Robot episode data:
*-*-*
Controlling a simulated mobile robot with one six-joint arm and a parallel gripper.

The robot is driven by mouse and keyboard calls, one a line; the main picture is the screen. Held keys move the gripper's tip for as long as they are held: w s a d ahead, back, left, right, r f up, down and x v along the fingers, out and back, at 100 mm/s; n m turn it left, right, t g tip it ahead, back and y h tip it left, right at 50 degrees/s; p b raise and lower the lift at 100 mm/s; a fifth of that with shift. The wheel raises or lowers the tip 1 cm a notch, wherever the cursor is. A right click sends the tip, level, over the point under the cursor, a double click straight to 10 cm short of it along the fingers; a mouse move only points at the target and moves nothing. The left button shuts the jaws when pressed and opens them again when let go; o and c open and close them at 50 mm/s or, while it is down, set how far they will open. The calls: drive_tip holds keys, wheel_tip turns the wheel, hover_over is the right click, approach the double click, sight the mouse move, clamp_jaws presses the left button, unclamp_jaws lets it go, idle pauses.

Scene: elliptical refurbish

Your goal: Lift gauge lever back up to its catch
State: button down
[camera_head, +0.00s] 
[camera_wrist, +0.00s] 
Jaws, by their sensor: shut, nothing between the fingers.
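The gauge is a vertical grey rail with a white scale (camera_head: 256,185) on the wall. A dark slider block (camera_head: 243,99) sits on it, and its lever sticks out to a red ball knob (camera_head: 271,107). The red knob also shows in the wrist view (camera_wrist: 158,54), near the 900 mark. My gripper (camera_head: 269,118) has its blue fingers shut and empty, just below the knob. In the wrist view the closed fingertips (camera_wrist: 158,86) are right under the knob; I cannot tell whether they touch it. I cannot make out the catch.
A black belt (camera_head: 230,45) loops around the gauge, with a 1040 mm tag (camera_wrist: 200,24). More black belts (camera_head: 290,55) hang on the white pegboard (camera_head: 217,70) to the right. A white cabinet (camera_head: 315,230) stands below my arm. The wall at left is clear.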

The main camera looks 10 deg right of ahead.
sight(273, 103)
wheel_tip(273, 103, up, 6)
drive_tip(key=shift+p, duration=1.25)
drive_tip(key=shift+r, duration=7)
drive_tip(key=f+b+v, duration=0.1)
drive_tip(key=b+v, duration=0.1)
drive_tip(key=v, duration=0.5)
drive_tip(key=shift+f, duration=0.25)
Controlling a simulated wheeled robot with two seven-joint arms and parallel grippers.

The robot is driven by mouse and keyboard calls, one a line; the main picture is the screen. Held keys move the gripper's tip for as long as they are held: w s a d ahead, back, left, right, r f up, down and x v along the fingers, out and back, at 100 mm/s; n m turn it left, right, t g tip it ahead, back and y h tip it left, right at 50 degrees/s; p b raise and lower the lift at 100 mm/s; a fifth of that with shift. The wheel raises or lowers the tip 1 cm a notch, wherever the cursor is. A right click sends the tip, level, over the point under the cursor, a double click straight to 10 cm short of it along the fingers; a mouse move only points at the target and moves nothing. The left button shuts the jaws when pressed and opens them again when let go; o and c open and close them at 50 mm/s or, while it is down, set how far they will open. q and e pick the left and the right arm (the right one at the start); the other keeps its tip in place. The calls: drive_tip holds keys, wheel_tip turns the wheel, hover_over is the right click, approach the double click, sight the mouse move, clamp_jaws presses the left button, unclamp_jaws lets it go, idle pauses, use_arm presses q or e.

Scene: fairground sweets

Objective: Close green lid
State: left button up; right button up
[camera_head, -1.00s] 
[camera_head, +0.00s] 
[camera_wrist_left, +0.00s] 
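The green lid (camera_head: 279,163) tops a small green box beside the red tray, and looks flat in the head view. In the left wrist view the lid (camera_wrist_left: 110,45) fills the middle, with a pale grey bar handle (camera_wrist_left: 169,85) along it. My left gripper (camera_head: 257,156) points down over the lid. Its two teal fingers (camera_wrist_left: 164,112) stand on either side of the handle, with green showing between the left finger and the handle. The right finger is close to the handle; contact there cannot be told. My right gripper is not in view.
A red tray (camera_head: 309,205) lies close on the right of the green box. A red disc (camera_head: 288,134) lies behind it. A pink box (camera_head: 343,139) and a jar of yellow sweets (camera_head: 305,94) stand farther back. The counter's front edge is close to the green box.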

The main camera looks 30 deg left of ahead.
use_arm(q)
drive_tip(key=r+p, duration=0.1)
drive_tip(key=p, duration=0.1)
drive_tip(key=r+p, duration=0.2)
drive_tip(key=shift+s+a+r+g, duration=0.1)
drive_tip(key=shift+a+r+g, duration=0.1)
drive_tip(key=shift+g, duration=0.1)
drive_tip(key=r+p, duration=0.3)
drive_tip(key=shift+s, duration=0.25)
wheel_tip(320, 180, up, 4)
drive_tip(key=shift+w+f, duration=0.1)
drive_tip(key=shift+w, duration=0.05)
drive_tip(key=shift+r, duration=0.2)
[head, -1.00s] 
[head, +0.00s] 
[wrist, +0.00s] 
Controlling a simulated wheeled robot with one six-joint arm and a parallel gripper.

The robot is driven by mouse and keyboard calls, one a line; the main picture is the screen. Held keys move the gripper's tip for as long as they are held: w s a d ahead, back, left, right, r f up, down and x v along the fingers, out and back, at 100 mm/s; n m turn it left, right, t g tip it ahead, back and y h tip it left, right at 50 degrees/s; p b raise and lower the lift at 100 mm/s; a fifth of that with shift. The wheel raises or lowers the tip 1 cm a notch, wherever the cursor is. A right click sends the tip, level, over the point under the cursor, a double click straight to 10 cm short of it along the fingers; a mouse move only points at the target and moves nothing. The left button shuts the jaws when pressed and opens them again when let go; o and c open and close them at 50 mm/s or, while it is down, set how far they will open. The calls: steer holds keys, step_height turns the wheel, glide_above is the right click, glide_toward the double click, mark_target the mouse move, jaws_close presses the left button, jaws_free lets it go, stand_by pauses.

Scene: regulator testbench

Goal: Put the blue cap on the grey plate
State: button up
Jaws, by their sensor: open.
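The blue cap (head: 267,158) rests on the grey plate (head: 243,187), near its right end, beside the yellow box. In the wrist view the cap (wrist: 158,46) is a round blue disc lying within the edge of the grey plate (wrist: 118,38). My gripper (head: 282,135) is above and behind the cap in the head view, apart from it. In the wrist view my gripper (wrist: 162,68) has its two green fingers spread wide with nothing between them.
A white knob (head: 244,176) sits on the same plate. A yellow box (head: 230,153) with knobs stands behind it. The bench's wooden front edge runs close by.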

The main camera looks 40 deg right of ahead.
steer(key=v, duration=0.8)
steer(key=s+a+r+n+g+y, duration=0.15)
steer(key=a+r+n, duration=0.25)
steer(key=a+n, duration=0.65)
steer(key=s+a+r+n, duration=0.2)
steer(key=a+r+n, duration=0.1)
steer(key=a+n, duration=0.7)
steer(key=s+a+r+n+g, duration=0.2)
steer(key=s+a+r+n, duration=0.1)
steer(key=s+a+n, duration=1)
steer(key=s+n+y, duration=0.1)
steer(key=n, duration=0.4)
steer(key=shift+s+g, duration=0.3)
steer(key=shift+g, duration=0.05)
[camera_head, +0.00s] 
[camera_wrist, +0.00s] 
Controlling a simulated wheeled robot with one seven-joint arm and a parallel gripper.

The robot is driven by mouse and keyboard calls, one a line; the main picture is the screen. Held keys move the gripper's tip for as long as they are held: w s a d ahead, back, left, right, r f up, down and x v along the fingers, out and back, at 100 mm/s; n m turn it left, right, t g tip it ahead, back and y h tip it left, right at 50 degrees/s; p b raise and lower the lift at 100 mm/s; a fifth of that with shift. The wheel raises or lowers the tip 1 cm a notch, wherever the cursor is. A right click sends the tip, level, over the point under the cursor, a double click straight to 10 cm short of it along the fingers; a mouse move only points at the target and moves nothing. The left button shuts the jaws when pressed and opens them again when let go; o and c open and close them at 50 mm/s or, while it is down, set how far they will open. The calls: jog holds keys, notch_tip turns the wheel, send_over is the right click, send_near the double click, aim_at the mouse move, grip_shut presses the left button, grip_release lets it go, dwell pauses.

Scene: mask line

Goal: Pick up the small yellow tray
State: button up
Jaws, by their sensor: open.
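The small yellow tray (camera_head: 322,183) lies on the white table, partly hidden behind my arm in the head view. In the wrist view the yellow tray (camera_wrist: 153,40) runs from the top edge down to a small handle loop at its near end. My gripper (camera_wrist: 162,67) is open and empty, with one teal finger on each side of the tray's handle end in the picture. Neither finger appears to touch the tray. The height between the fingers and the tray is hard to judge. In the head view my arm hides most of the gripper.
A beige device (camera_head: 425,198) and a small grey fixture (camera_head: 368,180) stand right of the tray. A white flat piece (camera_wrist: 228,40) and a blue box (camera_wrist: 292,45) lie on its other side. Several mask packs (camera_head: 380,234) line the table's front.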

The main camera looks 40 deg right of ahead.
*-*-*
• Brief: Return exactly the lines from the one containing "Scene: mask line" to the last line of the data, and nothing more.

• The solution:
Scene: mask line

Goal: Pick up the small yellow tray
State: button up
Jaws, by their sensor: open.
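The small yellow tray (camera_head: 322,183) lies on the white table, partly hidden behind my arm in the head view. In the wrist view the yellow tray (camera_wrist: 153,40) runs from the top edge down to a small handle loop at its near end. My gripper (camera_wrist: 162,67) is open and empty, with one teal finger on each side of the tray's handle end in the picture. Neither finger appears to touch the tray. The height between the fingers and the tray is hard to judge. In the head view my arm hides most of the gripper.
A beige device (camera_head: 425,198) and a small grey fixture (camera_head: 368,180) stand right of the tray. A white flat piece (camera_wrist: 228,40) and a blue box (camera_wrist: 292,45) lie on its other side. Several mask packs (camera_head: 380,234) line the table's front.

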The main camera looks 40 deg right of ahead.

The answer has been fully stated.